John has already completed all the requirements of his degree and has no reason to return to campus. He was told in May that his degree would be withheld pending the results of the proceeding.
If today’s scheduled UVA hearing had happened – a review panel that adjudicates contested findings by the investigator – its decision could not be further appealed. An affirmation of the investigator’s report would mean John never gets his degree.
The incident in question, however, is more than two years old. John was a sophomore when “Jane Roe” accompanied John to his private, off-campus apartment and they engaged in sexual activity.
“Roe was not a University student or employee, and she was not involved in any programs or activities offered by the University,” Conrad wrote – the conditions under which UVA must take action under Title IX.
The university didn’t know about her allegations for more than a year because she reported John to law enforcement. A police officer told Emily Babb, Title IX coordinator, about the ongoing year-plus investigation last August. (The ruling makes no further mention of the police investigation.)
John Flood, Title IX investigator, did interviews and issued a draft report last fall. But Babb didn’t tell John until four months later – on the eve of graduation, when he already had accepted a job offer – that his degree would be withheld until the matter was resolved.

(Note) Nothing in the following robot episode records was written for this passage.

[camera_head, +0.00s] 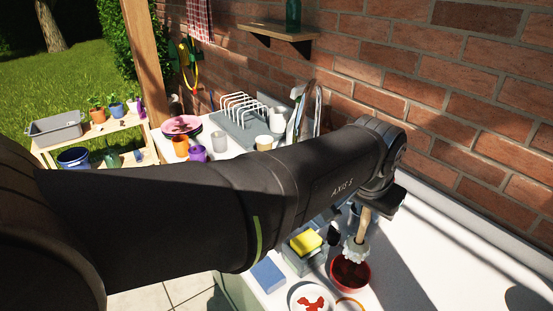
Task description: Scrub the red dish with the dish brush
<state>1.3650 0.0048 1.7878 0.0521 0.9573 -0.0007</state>
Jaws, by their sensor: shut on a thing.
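My gripper (382,203) is at the right of the view, at the end of my dark arm. It is shut on the dish brush (363,228), held upright by its light wooden handle. The brush's white bristle head (355,250) points down over the red dish (363,283). The head is at the back part of the dish's opening; I cannot tell whether the bristles touch the inside. Dark red shows inside the dish, which stands on the white counter (420,265). My arm hides much of the counter's middle.
A yellow sponge (306,242) sits on a grey holder beside the dish. A blue block (268,275) and a white plate with red marks (299,299) are near the front. A dish rack (243,121) and cups stand farther back. The brick wall (450,90) bounds the counter; its right side is clear.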

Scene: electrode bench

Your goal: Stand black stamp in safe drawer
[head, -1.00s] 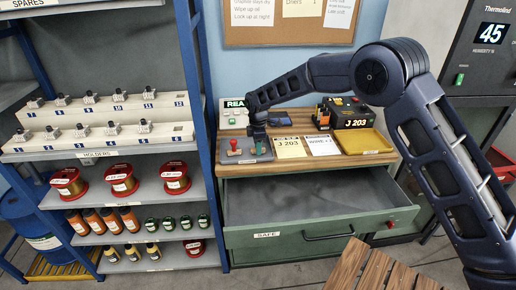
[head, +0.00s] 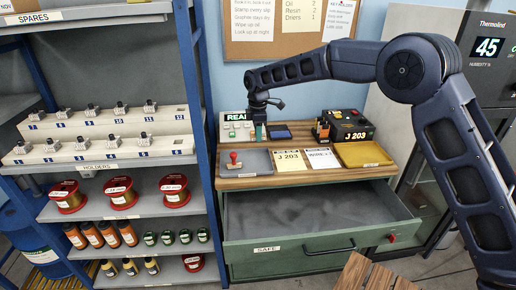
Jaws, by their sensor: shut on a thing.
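My gripper (head: 261,133) is above the back part of the grey stamp tray (head: 259,165) on the bench top. It is shut on what appears to be the black stamp; the stamp is too small and hidden by the fingers to make out clearly. The red stamp (head: 233,159) stands upright at the left of the tray. The safe drawer (head: 290,247), labelled SAFE, is pulled open below the bench top. Its grey floor looks empty in the part that shows.
A blue-posted shelf rack (head: 203,120) stands left. A wooden surface (head: 385,272) is in front.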

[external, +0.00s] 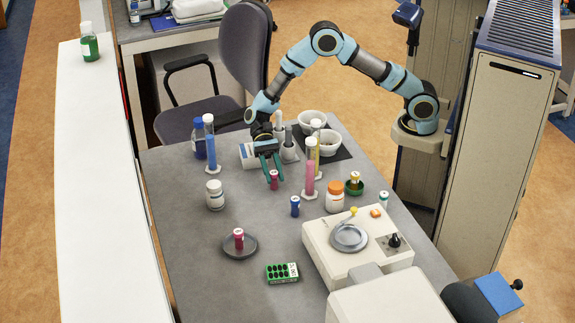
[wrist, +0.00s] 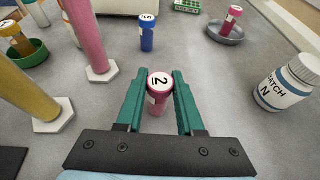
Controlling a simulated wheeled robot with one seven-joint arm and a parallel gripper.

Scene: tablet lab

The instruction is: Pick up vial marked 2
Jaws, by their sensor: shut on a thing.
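The vial marked 2 is a dark pink vial (wrist: 158,98) with a white top bearing the 2. It stands between the green fingers of my gripper (wrist: 162,88) in the wrist view, which are shut on it. In the external view the vial (external: 273,182) shows under my gripper (external: 270,174), at or just above the grey table; I cannot tell whether it touches.
A blue vial (external: 295,206) stands nearby. Tall pink (external: 310,175) and yellow (external: 317,150) cylinders stand close on the right. A white jar (external: 214,197) is to the left. Another red vial (external: 239,236) sits on a grey dish (external: 231,252). A tablet machine (external: 335,265) fills the front right.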

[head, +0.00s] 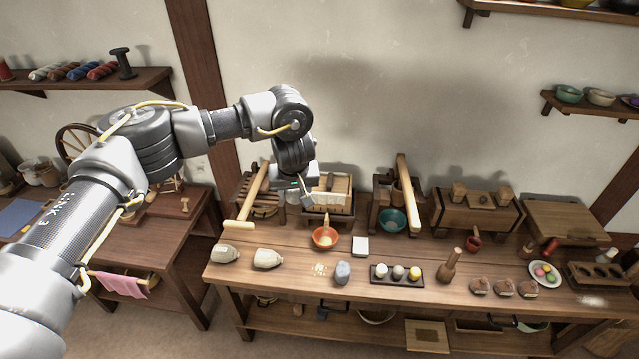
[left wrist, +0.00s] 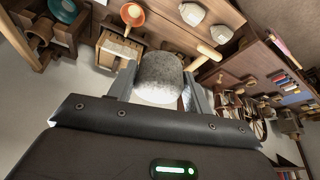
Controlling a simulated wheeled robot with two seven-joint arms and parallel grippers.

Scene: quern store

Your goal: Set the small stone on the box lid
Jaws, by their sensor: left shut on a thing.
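My left gripper (head: 302,194) is shut on a grey speckled stone (left wrist: 160,72), raised above the back of the bench. In the left wrist view the stone sits between the two fingers, its near end pale. In the head view the stone is mostly hidden by the gripper. A wooden box (head: 339,205) with a pale slatted top is just behind and right of the gripper. It also shows in the left wrist view (left wrist: 112,48), beside the left finger. A larger chest (head: 462,221) with wooden blocks on its lid stands further right. My right gripper is not in view.
A wooden frame with a teal bowl (head: 391,220) stands right of the box.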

Flood’s report, issued three weeks after Babb’s notice, admitted that John’s accuser had no connection to the university, but found “sufficient evidence” that he was responsible for “nonconsensual vaginal penetration at Doe’s off-campus apartment.”
UVA twice ignored John’s lawyer warning that he would sue the public university for lack of jurisdiction, according to Conrad’s summary.
Facts of this case highly unusual: accuser not a UVA student, inv'n lasted well beyond 60 days, UVA decided to move forward w/hearing affirming student's guilt only after his graduation day had passed. Full ruling below.https://t.co/Ei8WQDeAvZ
— KC Johnson (@kcjohnson9) June 28, 2019
During the teleconference hearing Thursday, UVA admitted John “may have a colorable argument” on jurisdiction; that it had “no formal process in place” for him to challenge its jurisdiction during the proceeding; and that he wouldn’t be allowed to raise the argument at the scheduled review-panel hearing.
Incredibly, the university insisted that the hearing go forward, claiming “Doe had failed to demonstrate that he would suffer irreparable harm” if the review panel expelled him.
Conrad disagreed, saying John is likely to succeed on the merits of his procedural due process claim.
The judge cited a 2016 ruling against Virginia’s George Mason University that found a student’s expulsion for sexual misconduct “implicated a protected liberty interest,” at least for public universities like UVA and GMU.
Under the due process clause of the 14th Amendment, and UVA’s own Title IX policy, the university likely didn’t afford John the requisite due process. Conrad cited the off-campus and non-student nature of the allegations, and the fact that John had already completed his degree requirements when the final investigative report was finally issued a month ago:
Notwithstanding Doe’s colorable challenges to the University’s jurisdiction and authority to discipline him under the Title IX Policy and Procedures, the University has not afforded him any opportunity to be heard on these threshold issues, and has confirmed that such opportunity will not be provided at the Review Panel Hearing.
UVA couldn’t even cite “any interest that would justify the imposition of severe penalties without affording an accused individual the opportunity to challenge” its jurisdiction, the judge wrote.
The university is also wrong about irreparable harm, which is “presumed” by courts to occur when constitutional rights are threatened, Conrad said, emphasizing the word. He cited rulings by other federal courts that note expulsion “could drastically curtail future educational and employment opportunities” and is “not readily compensable in money damages.”
UVA’s least credible argument would be that the campus community would be harmed if the review-panel hearing didn’t happen today, Conrad wrote.
John is no longer on campus; there’s no way his accuser, a non-student, could be “unduly prejudice[d]” by a preliminary injunction; and UVA has offered no explanation for vastly exceeding the 60-day window for investigations to be completed under its own policy, according to the judge.
The university can argue its case in supplemental briefs to Conrad ahead of a tentatively scheduled Aug. 21 hearing.